A cada novo job, os quatro fazem uma discussão prévia, espécie de briefing, na qual acontece a tempestade de ideias. A partir dela surgem um ou dois líderes, que ficarão responsáveis pelo projeto.

O toque de inovação da Vapor 324 pode ser visto no trabalho que fizeram para o o restaurante-sensação Tuju, no qual planejaram o paisagismo usando plantas comestíveis e legumes. “É um restaurante que queria ser transparente e mostrar de onde vêm os alimentos e sua produção”, conta Thomas.
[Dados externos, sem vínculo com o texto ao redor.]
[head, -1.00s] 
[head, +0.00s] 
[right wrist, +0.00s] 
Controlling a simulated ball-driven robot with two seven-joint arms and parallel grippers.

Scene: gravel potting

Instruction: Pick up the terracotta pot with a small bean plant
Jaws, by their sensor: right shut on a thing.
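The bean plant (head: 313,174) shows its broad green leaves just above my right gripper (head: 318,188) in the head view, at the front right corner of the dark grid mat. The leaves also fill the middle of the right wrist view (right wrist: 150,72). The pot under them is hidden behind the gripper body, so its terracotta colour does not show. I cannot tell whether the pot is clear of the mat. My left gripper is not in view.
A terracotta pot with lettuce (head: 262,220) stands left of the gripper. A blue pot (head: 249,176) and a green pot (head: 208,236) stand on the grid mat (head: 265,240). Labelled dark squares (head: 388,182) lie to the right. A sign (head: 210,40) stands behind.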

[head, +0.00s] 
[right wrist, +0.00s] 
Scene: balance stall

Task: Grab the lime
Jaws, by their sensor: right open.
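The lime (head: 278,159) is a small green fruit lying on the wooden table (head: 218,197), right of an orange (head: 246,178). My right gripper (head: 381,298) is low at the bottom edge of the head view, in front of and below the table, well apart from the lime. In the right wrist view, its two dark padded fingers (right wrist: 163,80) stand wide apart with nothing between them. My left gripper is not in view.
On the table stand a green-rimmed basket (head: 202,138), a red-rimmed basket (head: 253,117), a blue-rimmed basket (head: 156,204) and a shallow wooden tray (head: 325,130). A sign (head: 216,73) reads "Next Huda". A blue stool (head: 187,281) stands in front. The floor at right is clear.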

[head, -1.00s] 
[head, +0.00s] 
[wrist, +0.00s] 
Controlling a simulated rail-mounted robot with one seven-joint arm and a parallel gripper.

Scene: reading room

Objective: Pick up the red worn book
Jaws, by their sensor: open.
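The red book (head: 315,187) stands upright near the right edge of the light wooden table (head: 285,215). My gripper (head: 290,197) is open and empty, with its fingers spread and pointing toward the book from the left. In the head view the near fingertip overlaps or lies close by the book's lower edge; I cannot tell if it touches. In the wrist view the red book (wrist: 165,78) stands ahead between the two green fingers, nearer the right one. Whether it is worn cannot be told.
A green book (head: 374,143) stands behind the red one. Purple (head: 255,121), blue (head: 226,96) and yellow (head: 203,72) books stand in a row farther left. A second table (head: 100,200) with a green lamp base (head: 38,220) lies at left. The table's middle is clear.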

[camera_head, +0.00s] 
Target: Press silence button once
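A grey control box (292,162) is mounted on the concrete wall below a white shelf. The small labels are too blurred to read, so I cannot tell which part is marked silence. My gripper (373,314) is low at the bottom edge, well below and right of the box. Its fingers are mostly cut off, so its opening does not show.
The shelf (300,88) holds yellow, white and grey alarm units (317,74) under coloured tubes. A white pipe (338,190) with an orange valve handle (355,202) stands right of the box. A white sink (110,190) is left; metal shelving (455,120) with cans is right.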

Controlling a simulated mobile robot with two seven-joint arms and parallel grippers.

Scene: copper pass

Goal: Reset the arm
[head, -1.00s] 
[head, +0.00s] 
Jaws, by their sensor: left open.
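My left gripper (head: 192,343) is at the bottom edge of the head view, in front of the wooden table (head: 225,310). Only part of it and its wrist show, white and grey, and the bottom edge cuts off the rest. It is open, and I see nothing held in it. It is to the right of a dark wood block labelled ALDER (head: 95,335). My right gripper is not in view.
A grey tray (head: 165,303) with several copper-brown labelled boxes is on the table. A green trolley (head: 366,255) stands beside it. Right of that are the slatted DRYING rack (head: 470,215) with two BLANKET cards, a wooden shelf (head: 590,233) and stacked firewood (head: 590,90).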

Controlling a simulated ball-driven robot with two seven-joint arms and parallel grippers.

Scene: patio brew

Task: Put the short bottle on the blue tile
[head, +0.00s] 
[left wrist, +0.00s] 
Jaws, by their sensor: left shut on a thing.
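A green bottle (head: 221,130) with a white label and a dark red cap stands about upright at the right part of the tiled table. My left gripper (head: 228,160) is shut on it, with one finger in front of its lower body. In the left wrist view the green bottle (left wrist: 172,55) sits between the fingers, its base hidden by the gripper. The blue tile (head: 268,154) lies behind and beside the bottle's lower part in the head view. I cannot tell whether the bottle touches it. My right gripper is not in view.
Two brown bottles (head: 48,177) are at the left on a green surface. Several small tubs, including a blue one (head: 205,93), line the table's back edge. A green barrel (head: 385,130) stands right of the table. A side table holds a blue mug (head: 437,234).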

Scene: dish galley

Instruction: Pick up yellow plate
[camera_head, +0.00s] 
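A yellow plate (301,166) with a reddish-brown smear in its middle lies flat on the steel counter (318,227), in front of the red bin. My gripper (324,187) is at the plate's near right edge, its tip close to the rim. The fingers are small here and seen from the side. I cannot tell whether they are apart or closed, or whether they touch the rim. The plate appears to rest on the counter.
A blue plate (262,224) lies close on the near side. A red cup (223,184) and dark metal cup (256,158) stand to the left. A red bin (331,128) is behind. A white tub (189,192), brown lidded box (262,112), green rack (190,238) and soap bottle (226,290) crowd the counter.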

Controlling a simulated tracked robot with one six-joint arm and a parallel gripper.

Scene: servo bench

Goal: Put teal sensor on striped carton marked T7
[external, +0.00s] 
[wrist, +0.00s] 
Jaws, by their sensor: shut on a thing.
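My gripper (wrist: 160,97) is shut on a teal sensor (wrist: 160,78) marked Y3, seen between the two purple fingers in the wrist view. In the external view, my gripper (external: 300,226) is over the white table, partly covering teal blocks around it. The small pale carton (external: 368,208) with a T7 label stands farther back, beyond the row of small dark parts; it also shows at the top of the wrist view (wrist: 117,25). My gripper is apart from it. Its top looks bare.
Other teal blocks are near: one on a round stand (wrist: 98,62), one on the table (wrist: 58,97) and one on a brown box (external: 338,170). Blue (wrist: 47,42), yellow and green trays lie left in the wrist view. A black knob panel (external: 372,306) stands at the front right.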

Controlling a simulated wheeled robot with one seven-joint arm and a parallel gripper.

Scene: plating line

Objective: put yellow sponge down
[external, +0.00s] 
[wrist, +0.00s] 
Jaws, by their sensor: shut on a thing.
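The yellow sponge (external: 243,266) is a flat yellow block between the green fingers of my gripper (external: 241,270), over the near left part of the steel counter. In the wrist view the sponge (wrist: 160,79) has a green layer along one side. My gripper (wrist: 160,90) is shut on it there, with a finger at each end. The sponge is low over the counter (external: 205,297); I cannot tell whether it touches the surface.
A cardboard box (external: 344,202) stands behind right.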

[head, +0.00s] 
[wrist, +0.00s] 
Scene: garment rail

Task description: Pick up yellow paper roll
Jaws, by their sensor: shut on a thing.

Daí também surgiu outra ideia pouco usual no setor: o cliente entra no restaurante passando pela cozinha.

Em abril deste ano 2014, o vídeo SP-O-MATIC, projetado no edifício da Fiesp, em plena Avenida Paulista, misturou etnias, São Paulo e a linguagem dos games. Entre os trabalhos que eles destacam no ano também estão o videomapping e a cenografia do 3o Grande Concerto de Francisca, promovido pela Casa de Francisca, que aconteceu em novembro no Theatro Municipal de São Paulo; e uma série de ilustrações para o jornal Folha de S. Paulo com o mapa do estado.

Com dois anos de atividade e previsão de crescimento de equipe e faturamento em 2015, os quatro fundadores, que não têm nenhuma formação ou conhecimento administrativo, se viram buscando conselhos e dicas de pessoas próximas. Uma das estratégias atualmente em uso é a remuneração pró-labore, em que os sócios recebem um salário fixo por serviços prestados, não vinculado à receita dos jobs, enquanto forma-se um caixa na empresa. “Por um tempo, a gente dividia, mas só quando tinha. Mas o pró-labore é bem mais legal porque tem uma constância na entrada de dinheiro. Você fica tranquilo porque consegue ver a empresa crescendo”, afirma Thomas. Que siga nesta toada, a todo vapor.